■ **Stated goal**:
Can you pull out each line of the data below that includes the word "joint"?

═══ Extracted entries ═══

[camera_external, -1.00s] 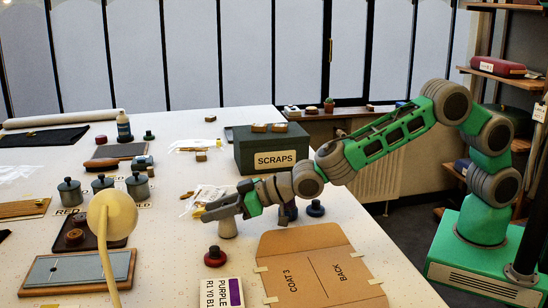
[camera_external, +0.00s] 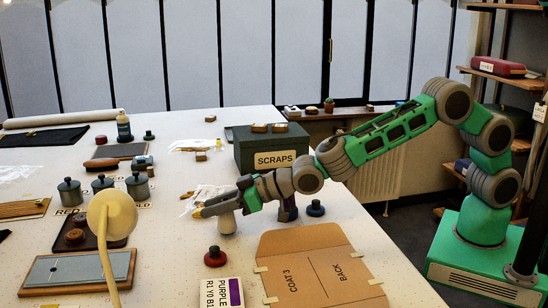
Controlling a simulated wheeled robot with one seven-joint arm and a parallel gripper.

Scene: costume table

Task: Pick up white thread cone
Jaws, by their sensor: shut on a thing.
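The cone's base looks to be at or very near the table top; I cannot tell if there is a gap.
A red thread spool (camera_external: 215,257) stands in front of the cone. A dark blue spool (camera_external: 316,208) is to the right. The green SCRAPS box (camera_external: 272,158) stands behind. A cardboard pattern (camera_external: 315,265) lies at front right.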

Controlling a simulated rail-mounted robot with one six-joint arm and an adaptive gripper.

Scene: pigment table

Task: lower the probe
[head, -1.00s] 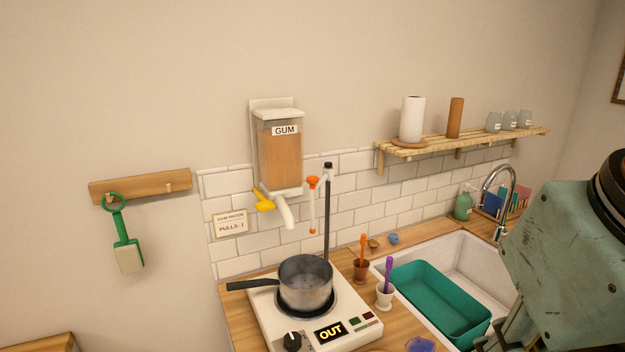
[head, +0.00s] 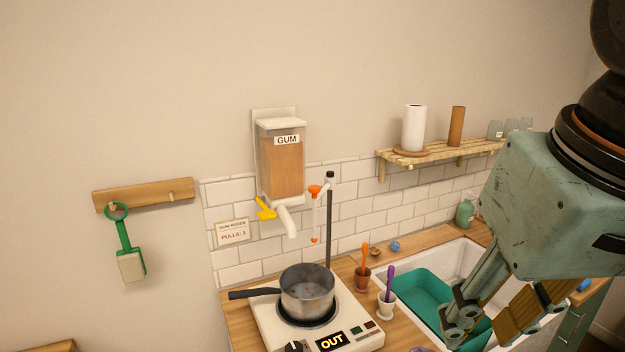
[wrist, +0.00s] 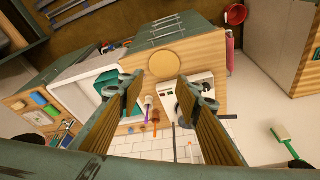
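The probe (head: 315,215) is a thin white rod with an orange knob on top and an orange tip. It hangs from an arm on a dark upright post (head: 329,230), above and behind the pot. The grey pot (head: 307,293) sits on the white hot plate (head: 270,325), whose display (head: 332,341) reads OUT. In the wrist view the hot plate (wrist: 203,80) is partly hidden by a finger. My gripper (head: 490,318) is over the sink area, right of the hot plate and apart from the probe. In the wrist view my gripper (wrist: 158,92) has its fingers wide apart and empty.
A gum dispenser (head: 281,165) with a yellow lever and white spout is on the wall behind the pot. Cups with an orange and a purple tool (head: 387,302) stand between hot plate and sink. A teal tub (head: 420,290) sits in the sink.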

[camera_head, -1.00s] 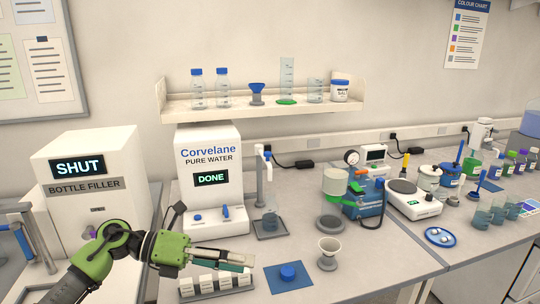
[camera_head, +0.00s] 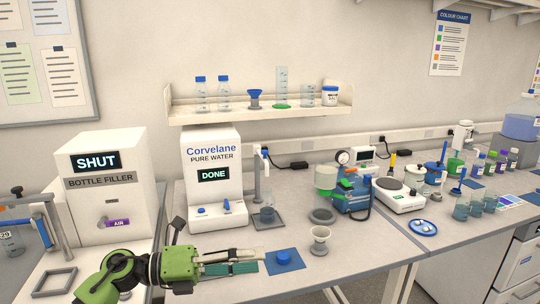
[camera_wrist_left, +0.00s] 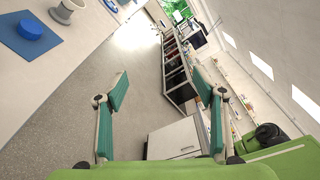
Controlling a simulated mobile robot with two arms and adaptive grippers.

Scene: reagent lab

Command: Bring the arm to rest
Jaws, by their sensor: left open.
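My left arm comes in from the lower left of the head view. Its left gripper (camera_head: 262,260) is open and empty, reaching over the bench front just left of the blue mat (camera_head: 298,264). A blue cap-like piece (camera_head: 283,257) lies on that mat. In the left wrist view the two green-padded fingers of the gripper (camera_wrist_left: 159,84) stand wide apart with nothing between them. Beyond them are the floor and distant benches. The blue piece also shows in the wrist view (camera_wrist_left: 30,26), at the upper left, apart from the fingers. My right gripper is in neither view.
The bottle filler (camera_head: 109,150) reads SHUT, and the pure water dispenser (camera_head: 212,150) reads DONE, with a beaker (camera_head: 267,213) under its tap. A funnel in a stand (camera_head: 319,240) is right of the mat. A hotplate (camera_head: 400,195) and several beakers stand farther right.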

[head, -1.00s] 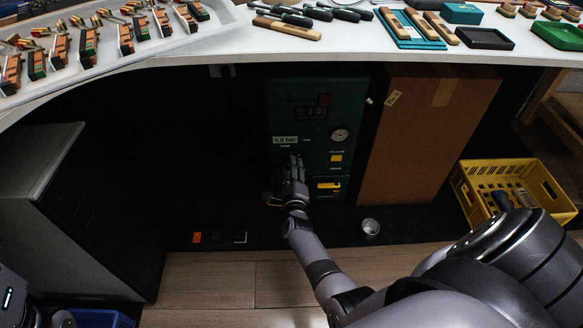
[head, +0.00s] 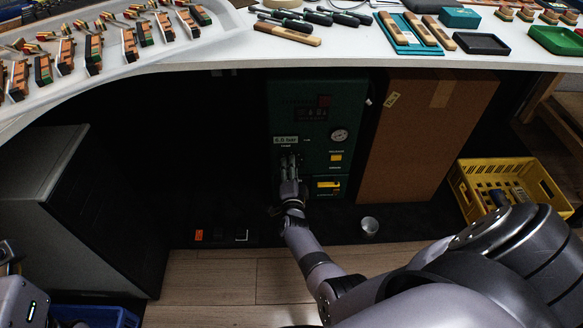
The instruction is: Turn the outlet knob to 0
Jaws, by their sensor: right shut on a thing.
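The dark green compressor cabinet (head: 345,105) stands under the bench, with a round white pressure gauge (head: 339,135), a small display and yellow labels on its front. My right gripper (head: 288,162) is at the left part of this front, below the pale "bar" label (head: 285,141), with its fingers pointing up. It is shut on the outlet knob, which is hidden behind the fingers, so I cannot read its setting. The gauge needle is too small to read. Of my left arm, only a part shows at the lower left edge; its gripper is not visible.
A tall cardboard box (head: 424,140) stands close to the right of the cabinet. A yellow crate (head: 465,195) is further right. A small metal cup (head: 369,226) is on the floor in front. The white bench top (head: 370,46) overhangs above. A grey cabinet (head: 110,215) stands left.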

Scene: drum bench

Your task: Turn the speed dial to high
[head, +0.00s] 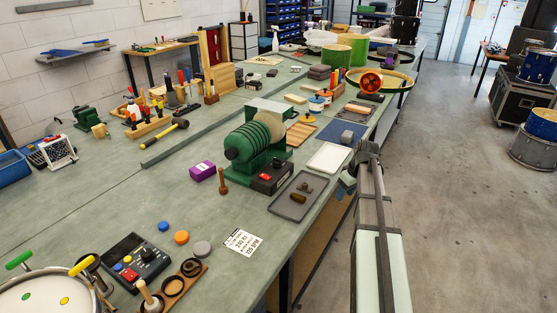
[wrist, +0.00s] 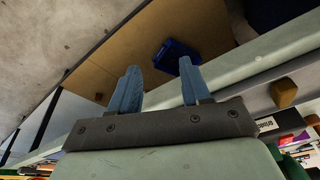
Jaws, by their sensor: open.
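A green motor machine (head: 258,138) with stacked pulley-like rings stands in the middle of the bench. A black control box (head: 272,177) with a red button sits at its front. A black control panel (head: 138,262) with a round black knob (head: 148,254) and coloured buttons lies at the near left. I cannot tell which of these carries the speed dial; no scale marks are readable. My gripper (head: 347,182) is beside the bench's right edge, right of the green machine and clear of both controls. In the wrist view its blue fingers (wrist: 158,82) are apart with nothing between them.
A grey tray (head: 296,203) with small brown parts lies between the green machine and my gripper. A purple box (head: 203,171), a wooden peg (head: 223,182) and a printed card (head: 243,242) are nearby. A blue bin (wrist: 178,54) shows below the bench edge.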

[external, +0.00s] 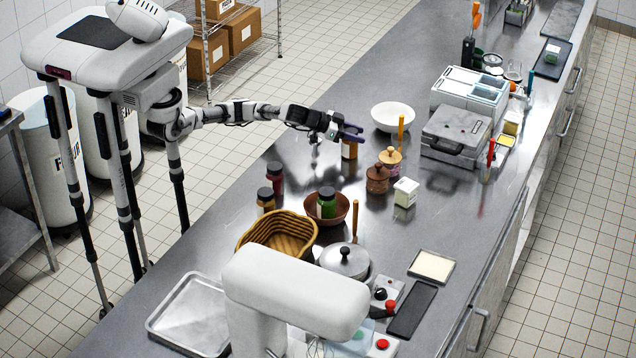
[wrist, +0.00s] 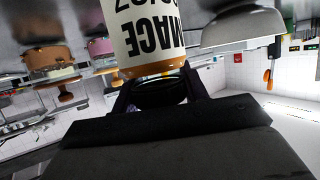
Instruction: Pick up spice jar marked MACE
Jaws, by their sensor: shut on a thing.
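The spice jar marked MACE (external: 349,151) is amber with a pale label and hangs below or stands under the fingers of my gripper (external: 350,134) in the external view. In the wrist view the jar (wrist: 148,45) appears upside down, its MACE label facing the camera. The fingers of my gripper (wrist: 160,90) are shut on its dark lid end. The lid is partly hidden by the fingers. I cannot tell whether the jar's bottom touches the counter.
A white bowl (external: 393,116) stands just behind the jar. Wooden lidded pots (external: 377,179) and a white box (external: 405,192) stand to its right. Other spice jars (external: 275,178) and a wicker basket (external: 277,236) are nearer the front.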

═══
═══ Extracted entries ═══

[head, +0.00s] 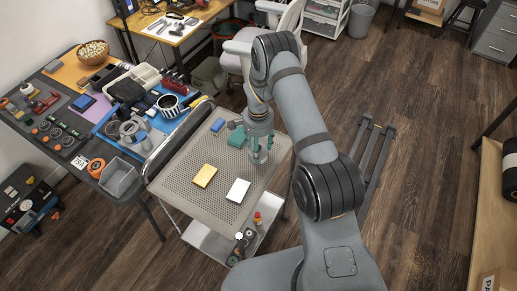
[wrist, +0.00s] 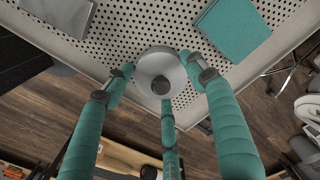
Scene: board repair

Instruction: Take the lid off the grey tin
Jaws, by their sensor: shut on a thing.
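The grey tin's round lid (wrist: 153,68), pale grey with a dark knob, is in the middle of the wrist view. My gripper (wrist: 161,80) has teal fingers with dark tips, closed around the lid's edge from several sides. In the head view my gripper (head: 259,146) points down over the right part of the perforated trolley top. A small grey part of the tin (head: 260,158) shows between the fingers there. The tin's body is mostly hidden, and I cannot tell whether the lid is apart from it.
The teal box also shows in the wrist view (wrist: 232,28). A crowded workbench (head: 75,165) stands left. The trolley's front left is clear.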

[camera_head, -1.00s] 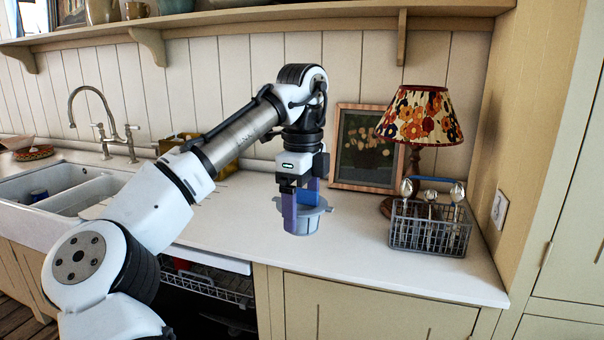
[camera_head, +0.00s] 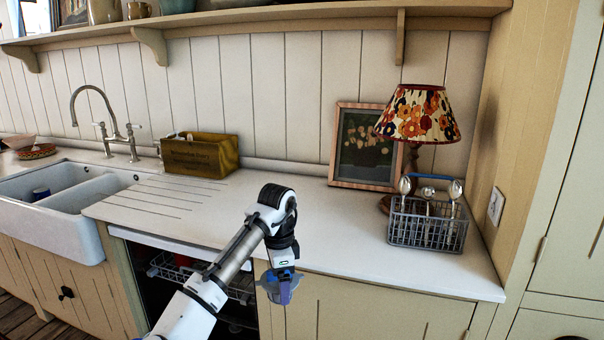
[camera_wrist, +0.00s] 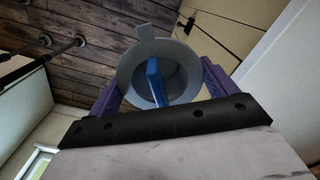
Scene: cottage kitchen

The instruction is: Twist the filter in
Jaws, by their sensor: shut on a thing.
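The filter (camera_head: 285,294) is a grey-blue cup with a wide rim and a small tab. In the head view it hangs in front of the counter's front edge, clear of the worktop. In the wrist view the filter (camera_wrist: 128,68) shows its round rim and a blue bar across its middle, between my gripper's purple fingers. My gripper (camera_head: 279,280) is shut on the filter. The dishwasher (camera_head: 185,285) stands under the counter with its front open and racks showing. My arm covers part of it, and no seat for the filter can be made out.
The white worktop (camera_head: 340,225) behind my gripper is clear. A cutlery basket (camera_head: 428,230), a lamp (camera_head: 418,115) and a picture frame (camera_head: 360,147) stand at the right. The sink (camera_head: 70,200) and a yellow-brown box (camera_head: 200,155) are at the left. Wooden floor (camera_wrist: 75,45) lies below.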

═══

■ **Finished task**:
Controlling a simulated wheeled robot with one seven-joint arm and a parallel gripper.
Controlling a simulated rail-mounted robot with one six-joint arm and an adaptive gripper.

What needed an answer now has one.